[start]
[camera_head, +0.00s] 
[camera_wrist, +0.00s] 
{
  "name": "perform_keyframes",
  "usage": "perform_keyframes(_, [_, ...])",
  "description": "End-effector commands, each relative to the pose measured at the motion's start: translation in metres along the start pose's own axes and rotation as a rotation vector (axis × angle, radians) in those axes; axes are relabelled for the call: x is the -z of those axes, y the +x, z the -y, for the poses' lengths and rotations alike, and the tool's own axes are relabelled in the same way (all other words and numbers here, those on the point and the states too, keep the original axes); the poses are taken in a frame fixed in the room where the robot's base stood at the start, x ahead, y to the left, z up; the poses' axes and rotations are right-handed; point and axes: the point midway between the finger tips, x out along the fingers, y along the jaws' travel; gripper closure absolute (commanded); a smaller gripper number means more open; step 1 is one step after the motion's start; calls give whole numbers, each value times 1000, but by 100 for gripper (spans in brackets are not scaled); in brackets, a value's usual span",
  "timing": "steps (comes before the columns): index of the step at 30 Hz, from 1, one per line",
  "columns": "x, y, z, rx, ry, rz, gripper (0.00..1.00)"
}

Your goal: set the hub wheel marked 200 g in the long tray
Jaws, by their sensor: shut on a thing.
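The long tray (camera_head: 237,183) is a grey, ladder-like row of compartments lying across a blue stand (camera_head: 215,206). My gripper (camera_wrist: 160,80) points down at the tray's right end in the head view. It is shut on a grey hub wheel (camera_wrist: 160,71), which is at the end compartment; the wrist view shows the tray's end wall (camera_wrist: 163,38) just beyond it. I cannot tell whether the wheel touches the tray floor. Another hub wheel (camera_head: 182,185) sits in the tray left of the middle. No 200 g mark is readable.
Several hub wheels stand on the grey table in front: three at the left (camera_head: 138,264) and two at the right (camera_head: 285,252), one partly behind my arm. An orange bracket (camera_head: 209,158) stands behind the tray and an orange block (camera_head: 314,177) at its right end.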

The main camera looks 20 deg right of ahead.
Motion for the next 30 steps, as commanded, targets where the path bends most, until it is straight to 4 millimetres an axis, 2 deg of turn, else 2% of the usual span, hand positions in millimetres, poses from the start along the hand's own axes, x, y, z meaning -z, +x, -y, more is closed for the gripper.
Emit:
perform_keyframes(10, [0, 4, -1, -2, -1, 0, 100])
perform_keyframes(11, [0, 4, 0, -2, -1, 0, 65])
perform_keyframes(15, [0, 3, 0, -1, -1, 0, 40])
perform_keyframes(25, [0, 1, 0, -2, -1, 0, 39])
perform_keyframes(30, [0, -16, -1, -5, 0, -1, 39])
[end]
# [The problem]
Go through the material above and output exactly the lines from the one containing "ry, rz, gripper" through the one containing "Your goal: set".

# [Response for this exercise]
  "columns": "x, y, z, rx, ry, rz, gripper (0.00..1.00)"
}

Your goal: set the hub wheel marked 200 g in the long tray

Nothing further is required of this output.